BRIEF: Lines before the one containing "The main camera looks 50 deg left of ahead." are excluded; print that line and every line after it through the end of the material below, exactly.

(Rows from a robot dataset)
===
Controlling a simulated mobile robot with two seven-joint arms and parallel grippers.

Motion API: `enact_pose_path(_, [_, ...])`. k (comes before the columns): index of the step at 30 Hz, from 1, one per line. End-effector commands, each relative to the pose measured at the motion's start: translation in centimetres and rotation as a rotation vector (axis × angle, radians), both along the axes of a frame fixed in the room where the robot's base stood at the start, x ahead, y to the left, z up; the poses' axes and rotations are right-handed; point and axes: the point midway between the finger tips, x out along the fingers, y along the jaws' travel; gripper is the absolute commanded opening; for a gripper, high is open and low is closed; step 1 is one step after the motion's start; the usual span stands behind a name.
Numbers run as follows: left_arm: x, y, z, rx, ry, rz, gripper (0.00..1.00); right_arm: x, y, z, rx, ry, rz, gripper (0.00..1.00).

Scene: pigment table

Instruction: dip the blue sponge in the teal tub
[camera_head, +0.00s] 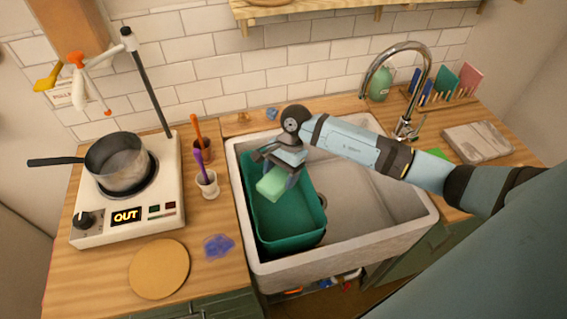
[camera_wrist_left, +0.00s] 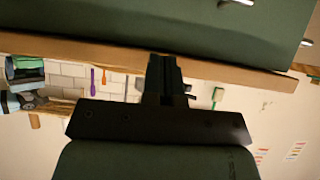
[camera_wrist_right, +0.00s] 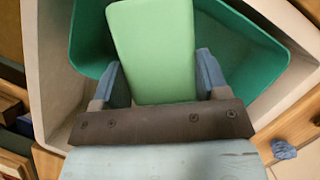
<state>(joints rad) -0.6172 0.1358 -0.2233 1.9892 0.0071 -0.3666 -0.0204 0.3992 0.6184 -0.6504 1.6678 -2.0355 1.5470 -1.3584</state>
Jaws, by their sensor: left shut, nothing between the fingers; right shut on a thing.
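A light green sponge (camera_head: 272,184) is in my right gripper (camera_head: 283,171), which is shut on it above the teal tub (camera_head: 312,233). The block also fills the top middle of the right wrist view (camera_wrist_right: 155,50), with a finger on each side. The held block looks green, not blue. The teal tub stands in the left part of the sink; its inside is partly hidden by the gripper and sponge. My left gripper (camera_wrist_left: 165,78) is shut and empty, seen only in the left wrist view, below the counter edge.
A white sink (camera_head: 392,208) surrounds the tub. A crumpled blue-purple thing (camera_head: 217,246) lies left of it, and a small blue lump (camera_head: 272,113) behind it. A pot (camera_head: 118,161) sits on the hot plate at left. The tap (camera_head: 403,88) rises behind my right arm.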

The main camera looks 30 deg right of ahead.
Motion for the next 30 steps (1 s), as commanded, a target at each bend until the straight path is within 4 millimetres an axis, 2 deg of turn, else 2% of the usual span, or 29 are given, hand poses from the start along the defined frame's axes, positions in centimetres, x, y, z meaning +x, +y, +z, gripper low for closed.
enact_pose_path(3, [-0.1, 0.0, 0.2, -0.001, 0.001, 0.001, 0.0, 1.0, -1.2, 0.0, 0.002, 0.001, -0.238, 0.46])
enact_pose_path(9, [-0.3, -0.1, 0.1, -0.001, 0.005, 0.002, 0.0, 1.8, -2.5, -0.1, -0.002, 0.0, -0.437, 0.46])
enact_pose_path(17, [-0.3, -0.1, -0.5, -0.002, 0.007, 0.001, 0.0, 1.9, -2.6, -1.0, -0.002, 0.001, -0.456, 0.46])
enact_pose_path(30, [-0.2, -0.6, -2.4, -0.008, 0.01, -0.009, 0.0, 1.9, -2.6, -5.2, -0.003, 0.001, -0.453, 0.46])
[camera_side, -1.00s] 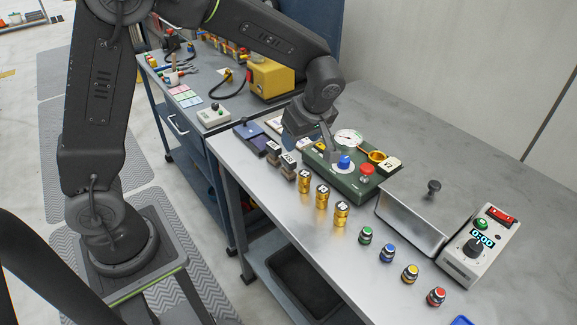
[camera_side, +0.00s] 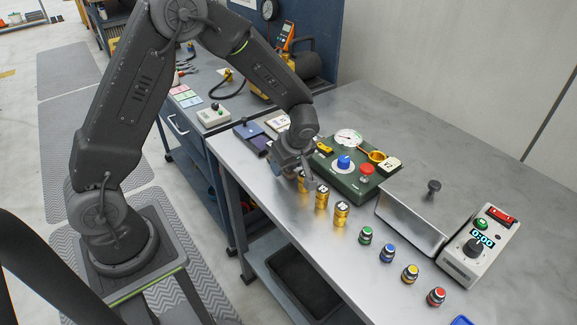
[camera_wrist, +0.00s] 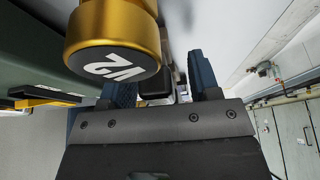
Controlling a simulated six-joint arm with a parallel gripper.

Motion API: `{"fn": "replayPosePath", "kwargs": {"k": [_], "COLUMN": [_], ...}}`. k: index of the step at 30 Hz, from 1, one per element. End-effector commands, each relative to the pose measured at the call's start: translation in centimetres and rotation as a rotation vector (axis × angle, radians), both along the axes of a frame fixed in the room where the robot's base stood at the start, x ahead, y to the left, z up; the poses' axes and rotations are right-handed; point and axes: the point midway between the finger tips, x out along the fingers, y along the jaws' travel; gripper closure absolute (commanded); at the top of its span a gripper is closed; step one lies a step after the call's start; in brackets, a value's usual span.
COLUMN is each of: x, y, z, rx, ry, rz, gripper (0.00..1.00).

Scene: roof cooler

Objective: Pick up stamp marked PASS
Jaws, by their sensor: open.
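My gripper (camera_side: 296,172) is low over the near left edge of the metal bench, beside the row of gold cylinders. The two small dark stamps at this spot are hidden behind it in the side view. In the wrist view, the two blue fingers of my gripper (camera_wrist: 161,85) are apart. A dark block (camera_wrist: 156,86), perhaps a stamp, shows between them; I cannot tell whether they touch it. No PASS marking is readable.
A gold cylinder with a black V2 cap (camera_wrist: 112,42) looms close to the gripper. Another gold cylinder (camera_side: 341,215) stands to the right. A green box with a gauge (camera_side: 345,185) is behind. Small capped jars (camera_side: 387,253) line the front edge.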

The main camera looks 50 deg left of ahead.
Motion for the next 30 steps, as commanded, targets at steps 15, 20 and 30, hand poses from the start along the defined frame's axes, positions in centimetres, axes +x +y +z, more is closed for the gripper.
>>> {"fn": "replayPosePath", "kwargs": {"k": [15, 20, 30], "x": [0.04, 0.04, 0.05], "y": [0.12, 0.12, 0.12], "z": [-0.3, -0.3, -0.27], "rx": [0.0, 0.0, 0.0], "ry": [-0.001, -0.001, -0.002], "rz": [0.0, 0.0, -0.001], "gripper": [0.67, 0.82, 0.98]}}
===
CORRECT RESPONSE:
The main camera looks 50 deg left of ahead.
Motion for the next 30 steps, as commanded, targets at steps 15, 20 and 30, hand poses from the start along the defined frame's axes, positions in centimetres, axes +x +y +z, more is closed for the gripper.
>>> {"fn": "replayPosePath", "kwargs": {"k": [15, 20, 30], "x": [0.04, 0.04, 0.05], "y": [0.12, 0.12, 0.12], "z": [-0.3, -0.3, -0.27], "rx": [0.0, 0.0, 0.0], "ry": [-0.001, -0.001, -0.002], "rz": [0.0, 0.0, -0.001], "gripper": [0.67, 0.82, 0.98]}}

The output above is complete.